* [The exercise]:
Track down the lines that contain "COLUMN" and copy them.

* [Information shown]:
───

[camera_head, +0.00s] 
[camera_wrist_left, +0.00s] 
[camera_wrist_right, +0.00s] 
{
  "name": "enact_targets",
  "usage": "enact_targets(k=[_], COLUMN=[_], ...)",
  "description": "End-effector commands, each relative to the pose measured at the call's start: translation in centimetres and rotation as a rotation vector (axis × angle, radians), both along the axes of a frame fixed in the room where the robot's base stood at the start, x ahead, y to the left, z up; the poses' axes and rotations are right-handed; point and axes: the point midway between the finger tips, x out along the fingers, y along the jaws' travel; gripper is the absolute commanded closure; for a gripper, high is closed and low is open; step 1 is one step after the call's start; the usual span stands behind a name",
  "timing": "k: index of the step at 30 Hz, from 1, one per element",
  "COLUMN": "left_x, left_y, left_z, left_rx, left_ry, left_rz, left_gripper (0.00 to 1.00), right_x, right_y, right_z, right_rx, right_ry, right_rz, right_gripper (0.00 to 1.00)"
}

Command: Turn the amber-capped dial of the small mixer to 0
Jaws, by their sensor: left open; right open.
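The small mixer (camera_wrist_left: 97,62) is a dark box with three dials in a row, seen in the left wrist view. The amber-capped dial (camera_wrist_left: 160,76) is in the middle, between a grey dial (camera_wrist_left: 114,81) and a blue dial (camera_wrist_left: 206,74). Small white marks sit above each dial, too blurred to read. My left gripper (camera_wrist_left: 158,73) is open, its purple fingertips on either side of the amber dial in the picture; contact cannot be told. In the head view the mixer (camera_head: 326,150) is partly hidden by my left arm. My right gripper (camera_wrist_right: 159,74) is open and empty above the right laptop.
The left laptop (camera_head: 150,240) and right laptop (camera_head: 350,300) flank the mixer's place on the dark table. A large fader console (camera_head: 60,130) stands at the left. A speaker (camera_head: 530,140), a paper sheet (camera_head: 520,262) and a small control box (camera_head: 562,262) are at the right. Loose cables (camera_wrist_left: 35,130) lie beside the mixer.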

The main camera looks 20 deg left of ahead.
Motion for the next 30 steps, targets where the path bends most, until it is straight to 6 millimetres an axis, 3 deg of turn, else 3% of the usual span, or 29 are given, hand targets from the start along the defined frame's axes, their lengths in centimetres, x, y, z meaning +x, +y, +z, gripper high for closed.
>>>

───

* [Solution to this exercise]:
  "usage": "enact_targets(k=[_], COLUMN=[_], ...)",
  "COLUMN": "left_x, left_y, left_z, left_rx, left_ry, left_rz, left_gripper (0.00 to 1.00), right_x, right_y, right_z, right_rx, right_ry, right_rz, right_gripper (0.00 to 1.00)"

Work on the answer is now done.